Ce qui est nécessaire en tout cas, c’est de mettre en place une filière efficace de reconversion pour les travailleurs du thermique. Cela dit, question emploi, tous les points n’ont pas été abordés et notamment celui de l’avenir des métiers liés à l’après-vente : mécaniciens chargés de l’entretien (il en faudra moins avec les voitures électriques), gestionnaires ou employés de stations-service, etc. On se demande en effet qui créera une filière de reconversion pour ces travailleurs, car il est clair qu’il ne faudra pas de personnel pour gérer un parc de bornes de recharges. Il suffit de voir les stations de superchargeurs de Tesla qui ne nécessitent évidemment aucune présence humaine. Le débat sur la question, sources aussi de pressions, est vaste et probablement inépuisable…
Un plaisir, la voiture électrique ?
Pour les transports, le monde d’après a donc été validé ce mercredi par les eurodéputés. Frans Timmermans, vice-président de la Commission, a d’ailleurs déclaré que « le monde a bougé » après le vote et il a invité à ne pas priver les consommateurs européens du « plaisir de conduire une voiture propre, abordable, excitante et construite en Europe ». Une belle recette sur le papier, mais qui reste encore à élaborer. Et ensuite à pérenniser. Car rien n’indique aujourd’hui que tout cela sera réalisable, notamment avec la crise des prix et les pénuries qui pèsent sur les matières premières (lithium, nickel, etc.), une situation qui pourraient empêcher de fabriquer suffisamment de batteries, et donc freiner le déploiement des véhicules à électrons.
Ce scénario – qui semble de plus en plus probable – ne sera clairement pas de nature à faire baisser les prix, ce qui semble pourtant nécessaire pour la majorité des automobilistes pour qui ces voitures restent inabordables. Les décideurs européens ne semblent pas s’être penchés sur cette question. Ni envisager de dégager des aides pour soutenir cette transition. Comme souvent, des décisions radicales sont prises au nom du bien commun et ce n’est qu’ensuite que l’on cherche des solutions. Il faudrait pourtant faire l’inverse.

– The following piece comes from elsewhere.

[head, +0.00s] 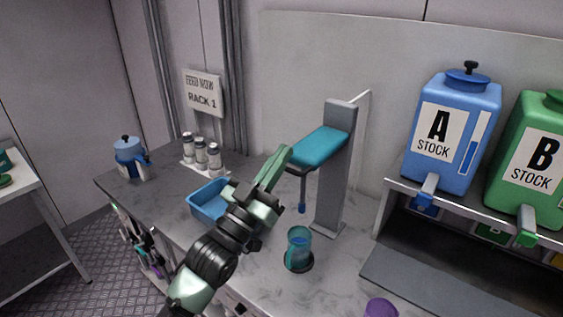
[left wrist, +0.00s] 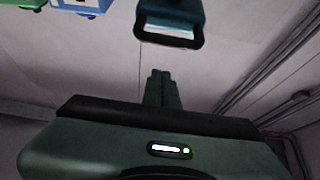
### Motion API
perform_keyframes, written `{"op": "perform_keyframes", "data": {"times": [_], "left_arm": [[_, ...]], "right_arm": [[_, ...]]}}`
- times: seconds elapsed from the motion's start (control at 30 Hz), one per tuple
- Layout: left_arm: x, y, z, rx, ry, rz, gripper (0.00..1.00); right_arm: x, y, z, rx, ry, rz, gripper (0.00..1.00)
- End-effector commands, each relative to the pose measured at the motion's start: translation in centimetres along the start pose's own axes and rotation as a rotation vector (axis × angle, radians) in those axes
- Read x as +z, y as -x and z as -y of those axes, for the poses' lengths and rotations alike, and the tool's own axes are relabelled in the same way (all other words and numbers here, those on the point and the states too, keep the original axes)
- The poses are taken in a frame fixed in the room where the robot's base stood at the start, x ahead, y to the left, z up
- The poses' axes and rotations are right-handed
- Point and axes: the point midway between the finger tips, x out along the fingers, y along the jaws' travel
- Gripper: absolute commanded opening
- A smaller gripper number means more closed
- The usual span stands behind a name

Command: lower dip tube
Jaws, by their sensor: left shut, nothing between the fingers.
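A grey stand (head: 333,180) on the counter carries a teal head (head: 319,146) that juts out to the left. A thin dip tube (head: 302,194) hangs under the head, with its blue lower end in the air. A teal see-through jug (head: 298,252) stands on a dark round base below and in front of the tube, apart from it. My left gripper (head: 284,153) is shut and empty, pointing up beside the head's left end. In the left wrist view its closed fingers (left wrist: 161,88) point towards a teal block (left wrist: 170,22), apparently the head. My right gripper is out of view.
A blue tray (head: 208,203) lies partly behind my left arm. White-labelled vials (head: 201,153) and a blue jar (head: 130,158) stand at the back left. Stock tanks A (head: 453,130) and B (head: 535,160) stand on a shelf at right. A purple cup (head: 380,307) is at the front.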

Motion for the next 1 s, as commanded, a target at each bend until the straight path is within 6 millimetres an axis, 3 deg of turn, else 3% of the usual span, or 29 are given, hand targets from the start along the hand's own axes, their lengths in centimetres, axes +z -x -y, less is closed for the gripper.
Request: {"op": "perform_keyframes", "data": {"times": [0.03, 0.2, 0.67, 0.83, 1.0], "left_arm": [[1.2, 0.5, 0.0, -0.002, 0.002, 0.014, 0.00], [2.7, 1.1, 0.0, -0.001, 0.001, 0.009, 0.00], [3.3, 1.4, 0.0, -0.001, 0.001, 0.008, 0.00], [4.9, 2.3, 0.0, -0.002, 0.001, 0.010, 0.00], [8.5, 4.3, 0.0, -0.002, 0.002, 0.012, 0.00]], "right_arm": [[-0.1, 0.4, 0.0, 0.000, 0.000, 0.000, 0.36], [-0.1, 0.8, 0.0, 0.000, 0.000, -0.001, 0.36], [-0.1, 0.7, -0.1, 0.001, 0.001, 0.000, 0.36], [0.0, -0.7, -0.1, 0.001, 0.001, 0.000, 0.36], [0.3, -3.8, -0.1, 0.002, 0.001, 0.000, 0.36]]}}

La fin du moteur thermique est-elle gravée dans le marbre ? Probablement. Certes, le texte doit encore être examiné par le Conseil des États de l’Union à la fin juin puis encore faire l’objet d’un accord entre la Commission, le Parlement et le Conseil en juillet 2022. Cela dit, il n’y a aucune chance (ou presque) que les autorités reviennent sur la décision qui fait désormais l’objet d’un véritable consensus. D’ici la fin de l’année, la fin d’une ère longue de plus de 120 ans sera donc définitivement actée.